At 9:00:31 pm Cornet begins a 31 second time exposure (# 14) of UFO6 as it makes its approach towards the cameras. Up until that point in the performance, UFO6 had been moving very slowly upwards and towards the west (Figure 9, 6d-6f). As the craft traveled in a northwest direction, the pilot increased the intensity of the right white light by at least an order of magnitude, causing ionization of the surrounding air to occur (Figure 15). Evidence for this ionization can be seen in the photographs as an orange-brown glow that becomes less intense as the gas being generated dissipated into the air. The color of this gas is significant, because there are very few gases that give off an orange brown color. One gas that does is nitrous oxide or laughing gas used by dentists. This gas is formed by the ionization of nitrogen and oxygen, which recombine to form NO2. And nitrogen and oxygen make up 60% and 30% respectively of the Earth's atmosphere. The flaring of this light began in time exposure #14, and ended in time exposure #16 with no apparent change in orientation or yaw of the craft. Had there been a change in yaw, the increase in intensity (but not the orange-brown glow) might have been caused by that light being pointed directly at the camera. The color of the gas being formed is not the same color as flares, which give off a much more pinkish red hue and smoke that does not glow. The ionization of the air around the light when it intensified indicates that it is not a lamp, but a high temperature plasma. To my knowledge no aircraft built by humans use plasma lights instead of lamps. And it is highly unlikely that anyone in the military would install plasma generators on an aircraft for the purpose of producing a special effect. That is a property of Hollywood, not the Air Force.

(Figure 9)

(Figure 15)

( Figure 16)

In order to show graphically what we saw happen, I constructed Figure 16. UFO6 seemed to move only a short distance while waiting for its turn to perform, creating a pair of wide orange light traces on the photos. But how does one demonstrate that photos #8, #9, and #11 are not an optical illusion due to perspective and angle of observation? If you examine the images that were used to construct this graph (cf. Figure 15), you will notice that the central strobe produced a series of white dots in each time exposure (photos # 9, 11, 14-19), and that these dots are spaced relative to the speed of the craft. When the length of each paired light trace is measured, divided by the number of strobe flashes within it, and the results graphed, one gets a visual gauge of the relative changes in the airspeed of this object.
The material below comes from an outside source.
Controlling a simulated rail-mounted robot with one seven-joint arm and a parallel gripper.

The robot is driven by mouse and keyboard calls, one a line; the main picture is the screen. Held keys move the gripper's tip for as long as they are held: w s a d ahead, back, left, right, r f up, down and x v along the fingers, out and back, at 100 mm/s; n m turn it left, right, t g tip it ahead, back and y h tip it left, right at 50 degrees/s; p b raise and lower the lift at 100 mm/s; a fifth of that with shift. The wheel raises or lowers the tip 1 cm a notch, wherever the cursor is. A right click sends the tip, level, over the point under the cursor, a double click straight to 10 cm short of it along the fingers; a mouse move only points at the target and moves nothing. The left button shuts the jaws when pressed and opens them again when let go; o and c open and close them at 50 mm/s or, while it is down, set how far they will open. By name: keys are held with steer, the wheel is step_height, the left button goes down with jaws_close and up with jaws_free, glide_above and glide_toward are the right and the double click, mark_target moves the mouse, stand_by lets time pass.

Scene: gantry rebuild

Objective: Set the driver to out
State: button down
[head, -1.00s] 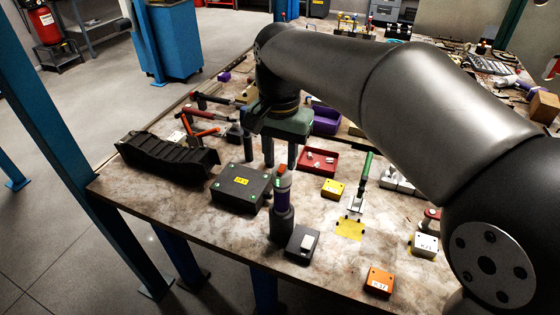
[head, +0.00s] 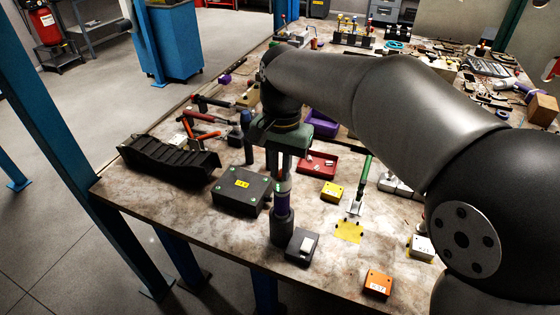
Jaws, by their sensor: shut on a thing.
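I cannot tell from this view exactly which part lies between the fingertips. A dark box with a white switch-like block (head: 303,246) stands just to the right of the driver's foot.
A black ribbed tray (head: 168,158) lies farther left. An orange box (head: 378,283) is near the front edge.

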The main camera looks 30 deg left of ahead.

If this had been a conventional jetliner making a turn for an approach to the main runway at Stewart airport 8.9 miles away, the slopes for each line should have been nearly identical. Figure 16 shows that for photos #9 and #11 the object was moving at a different speed than in subsequent photos. When compared to the abrupt change in slope of the curve after photo #11, perspective and distance can be ruled out as the primary cause for the short apparent lengths of the first light traces. The spacing between strobes should not have changed so dramatically if airspeed was uniform. Between photos #14 and #15 the graph indicates that the object picked up speed as it began its run towards our observation station. This is what we observed happen, and what was recorded on video. Between photos #15 and #16 the object increased its speed again, and continued to accelerate as it approached the position just to our north where it began to bank south for a pass in front of our location. The fact that UFO6 waited so long before increasing its speed and making its pass strongly indicates that this was a deliberate performance for us and our cameras.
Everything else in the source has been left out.